WORK TO COMPLETE: Starting at the line that contains "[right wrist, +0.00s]" and stopping at the line that contains "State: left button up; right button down", repeat every line exactly, the two end lines included, and nothing else.

Extracted records:
+ + + + +

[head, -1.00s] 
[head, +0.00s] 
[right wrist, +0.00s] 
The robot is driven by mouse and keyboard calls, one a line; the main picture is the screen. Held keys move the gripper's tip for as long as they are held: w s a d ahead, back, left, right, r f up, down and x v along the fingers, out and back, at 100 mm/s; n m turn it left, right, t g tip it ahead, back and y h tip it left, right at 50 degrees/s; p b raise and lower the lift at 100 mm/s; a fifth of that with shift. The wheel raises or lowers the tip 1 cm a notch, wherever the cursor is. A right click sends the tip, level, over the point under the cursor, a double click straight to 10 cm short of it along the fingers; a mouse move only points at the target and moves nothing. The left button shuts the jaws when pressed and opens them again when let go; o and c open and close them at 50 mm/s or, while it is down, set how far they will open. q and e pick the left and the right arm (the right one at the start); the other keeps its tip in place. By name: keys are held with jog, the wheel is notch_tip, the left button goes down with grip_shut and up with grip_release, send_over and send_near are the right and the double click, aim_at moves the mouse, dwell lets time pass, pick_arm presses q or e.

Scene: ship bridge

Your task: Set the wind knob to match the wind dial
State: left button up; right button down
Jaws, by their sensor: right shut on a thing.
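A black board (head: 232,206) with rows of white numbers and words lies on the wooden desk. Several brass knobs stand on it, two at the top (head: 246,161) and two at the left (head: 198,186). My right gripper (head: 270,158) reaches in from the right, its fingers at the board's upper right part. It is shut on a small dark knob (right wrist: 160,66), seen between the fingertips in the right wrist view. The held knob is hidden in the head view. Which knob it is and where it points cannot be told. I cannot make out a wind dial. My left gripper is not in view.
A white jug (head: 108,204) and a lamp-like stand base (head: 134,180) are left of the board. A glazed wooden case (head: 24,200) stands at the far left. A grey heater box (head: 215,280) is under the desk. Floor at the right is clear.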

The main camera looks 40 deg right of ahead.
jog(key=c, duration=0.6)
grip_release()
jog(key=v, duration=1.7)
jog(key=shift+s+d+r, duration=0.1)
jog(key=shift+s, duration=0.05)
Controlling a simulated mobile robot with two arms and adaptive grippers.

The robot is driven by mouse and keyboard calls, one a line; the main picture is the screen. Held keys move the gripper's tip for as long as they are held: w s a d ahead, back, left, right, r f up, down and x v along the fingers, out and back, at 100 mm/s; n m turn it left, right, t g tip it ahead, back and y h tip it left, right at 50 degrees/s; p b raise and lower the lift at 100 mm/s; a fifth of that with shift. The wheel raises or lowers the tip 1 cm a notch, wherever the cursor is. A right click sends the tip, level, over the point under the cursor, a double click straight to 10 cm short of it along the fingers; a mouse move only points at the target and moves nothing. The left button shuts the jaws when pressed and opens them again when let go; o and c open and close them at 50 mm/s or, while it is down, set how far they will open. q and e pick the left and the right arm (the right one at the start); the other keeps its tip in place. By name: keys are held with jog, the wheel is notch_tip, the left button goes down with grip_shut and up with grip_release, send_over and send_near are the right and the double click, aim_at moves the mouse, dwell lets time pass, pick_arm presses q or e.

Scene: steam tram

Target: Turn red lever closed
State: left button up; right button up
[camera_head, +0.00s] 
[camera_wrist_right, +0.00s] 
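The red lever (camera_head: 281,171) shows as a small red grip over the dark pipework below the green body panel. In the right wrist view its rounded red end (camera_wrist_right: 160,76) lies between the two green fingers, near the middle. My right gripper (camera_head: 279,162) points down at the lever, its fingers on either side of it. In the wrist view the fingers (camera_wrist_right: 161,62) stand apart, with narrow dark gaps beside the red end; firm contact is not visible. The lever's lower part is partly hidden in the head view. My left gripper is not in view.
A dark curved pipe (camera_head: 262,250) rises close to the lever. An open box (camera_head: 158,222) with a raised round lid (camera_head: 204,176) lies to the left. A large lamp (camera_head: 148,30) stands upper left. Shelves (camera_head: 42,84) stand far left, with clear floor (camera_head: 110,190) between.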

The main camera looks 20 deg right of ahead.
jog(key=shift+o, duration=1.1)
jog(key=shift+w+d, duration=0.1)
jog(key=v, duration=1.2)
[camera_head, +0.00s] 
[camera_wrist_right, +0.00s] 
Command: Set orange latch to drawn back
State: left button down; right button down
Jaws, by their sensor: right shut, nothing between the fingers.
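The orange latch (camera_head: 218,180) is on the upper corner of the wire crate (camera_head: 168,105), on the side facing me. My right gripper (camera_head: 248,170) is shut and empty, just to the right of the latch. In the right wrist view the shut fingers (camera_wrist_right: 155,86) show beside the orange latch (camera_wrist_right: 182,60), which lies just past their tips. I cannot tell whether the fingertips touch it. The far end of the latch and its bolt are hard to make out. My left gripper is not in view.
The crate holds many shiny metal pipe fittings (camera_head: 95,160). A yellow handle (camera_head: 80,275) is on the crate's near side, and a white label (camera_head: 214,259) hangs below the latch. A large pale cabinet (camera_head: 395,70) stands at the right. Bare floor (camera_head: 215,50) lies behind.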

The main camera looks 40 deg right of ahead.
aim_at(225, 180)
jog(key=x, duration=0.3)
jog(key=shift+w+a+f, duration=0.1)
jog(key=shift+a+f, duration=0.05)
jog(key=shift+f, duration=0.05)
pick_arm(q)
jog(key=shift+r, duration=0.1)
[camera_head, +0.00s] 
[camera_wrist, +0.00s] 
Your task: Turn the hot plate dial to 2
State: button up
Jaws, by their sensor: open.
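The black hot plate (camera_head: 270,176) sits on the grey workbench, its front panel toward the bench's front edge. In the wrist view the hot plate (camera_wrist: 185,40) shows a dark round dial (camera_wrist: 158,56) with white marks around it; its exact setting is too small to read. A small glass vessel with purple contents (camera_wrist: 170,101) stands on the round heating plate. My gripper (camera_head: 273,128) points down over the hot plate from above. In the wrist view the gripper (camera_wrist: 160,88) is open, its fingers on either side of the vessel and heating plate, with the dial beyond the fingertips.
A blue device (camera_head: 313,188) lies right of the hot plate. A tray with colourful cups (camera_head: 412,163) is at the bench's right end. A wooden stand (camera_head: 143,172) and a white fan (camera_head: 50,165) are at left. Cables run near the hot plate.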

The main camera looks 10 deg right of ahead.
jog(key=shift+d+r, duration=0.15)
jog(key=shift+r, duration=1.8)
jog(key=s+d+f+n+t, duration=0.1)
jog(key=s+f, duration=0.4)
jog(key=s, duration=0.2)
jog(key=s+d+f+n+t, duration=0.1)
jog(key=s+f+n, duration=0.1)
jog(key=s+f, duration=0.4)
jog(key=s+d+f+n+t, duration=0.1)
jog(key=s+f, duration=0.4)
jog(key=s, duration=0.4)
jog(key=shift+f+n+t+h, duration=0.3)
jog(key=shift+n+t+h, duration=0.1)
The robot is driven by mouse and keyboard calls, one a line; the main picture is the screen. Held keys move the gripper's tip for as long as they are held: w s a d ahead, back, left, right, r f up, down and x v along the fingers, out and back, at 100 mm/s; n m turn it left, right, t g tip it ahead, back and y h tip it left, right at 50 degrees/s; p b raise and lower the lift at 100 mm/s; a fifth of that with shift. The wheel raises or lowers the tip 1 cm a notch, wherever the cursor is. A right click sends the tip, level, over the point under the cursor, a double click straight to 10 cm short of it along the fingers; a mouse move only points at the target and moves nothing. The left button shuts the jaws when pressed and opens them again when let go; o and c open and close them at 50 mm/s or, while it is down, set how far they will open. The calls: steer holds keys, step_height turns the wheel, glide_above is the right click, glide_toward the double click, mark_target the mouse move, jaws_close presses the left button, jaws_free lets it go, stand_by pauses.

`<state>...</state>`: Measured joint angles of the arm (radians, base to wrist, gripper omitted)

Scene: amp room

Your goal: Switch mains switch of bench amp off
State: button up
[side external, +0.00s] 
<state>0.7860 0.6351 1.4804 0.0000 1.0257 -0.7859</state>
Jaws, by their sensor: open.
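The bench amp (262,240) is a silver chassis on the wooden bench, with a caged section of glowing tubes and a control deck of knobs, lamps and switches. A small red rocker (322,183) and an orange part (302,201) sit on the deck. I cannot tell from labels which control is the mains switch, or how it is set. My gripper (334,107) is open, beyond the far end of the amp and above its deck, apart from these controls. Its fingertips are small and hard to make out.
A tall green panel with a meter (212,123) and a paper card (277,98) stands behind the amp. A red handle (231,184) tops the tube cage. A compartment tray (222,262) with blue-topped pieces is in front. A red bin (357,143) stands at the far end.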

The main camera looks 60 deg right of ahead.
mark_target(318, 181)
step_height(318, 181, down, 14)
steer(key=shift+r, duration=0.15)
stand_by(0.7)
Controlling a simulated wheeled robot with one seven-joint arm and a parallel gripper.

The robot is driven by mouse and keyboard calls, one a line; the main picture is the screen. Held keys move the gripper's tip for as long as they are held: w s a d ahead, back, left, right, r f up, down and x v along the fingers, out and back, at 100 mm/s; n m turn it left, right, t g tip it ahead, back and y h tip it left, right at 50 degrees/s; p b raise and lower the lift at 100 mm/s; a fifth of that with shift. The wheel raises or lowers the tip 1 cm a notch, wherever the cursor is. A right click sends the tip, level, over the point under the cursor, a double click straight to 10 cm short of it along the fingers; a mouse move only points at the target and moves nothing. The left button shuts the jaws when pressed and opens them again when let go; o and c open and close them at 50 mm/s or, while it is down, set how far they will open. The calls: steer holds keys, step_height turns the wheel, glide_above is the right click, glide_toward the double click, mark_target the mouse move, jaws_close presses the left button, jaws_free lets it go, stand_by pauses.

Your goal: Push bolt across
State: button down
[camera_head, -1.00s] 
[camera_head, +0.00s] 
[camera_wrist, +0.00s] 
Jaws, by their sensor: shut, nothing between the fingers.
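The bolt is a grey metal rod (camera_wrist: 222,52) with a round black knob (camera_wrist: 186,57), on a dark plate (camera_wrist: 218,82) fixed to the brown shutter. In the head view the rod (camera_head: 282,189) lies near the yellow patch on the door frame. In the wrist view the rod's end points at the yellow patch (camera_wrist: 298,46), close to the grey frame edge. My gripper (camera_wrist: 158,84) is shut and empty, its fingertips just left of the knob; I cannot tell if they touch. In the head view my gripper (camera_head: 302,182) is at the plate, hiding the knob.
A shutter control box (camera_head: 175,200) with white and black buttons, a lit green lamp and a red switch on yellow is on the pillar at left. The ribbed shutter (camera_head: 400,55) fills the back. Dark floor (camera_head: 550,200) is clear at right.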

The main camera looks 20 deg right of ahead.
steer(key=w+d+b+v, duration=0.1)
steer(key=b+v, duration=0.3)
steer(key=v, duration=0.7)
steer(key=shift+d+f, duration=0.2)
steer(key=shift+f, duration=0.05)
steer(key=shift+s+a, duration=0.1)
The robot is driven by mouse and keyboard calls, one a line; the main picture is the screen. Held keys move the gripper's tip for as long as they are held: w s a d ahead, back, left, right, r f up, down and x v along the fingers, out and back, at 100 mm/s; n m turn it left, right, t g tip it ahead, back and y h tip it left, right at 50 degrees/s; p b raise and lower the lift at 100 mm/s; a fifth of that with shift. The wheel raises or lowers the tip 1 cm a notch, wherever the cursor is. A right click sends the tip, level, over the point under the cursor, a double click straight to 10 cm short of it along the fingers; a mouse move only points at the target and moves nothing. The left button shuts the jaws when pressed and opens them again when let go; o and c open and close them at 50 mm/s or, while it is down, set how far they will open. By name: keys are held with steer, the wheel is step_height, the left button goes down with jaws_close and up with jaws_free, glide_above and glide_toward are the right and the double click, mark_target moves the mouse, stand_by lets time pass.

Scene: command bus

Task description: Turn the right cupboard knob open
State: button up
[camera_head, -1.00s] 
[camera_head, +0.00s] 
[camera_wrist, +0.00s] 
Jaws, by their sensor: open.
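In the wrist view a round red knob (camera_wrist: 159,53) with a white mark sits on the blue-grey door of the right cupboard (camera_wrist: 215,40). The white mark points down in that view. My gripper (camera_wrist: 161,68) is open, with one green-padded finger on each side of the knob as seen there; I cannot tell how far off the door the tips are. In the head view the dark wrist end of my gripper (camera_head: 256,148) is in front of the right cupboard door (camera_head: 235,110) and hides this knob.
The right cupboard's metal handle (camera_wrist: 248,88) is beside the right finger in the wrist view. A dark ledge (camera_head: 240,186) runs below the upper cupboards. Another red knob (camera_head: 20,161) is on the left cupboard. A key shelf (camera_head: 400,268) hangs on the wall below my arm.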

+ + + + +

WRITTEN REPLY:
[right wrist, +0.00s] 
The robot is driven by mouse and keyboard calls, one a line; the main picture is the screen. Held keys move the gripper's tip for as long as they are held: w s a d ahead, back, left, right, r f up, down and x v along the fingers, out and back, at 100 mm/s; n m turn it left, right, t g tip it ahead, back and y h tip it left, right at 50 degrees/s; p b raise and lower the lift at 100 mm/s; a fifth of that with shift. The wheel raises or lowers the tip 1 cm a notch, wherever the cursor is. A right click sends the tip, level, over the point under the cursor, a double click straight to 10 cm short of it along the fingers; a mouse move only points at the target and moves nothing. The left button shuts the jaws when pressed and opens them again when let go; o and c open and close them at 50 mm/s or, while it is down, set how far they will open. q and e pick the left and the right arm (the right one at the start); the other keeps its tip in place. By name: keys are held with jog, the wheel is notch_tip, the left button goes down with grip_shut and up with grip_release, send_over and send_near are the right and the double click, aim_at moves the mouse, dwell lets time pass, pick_arm presses q or e.

Scene: ship bridge

Your task: Set the wind knob to match the wind dial
State: left button up; right button down

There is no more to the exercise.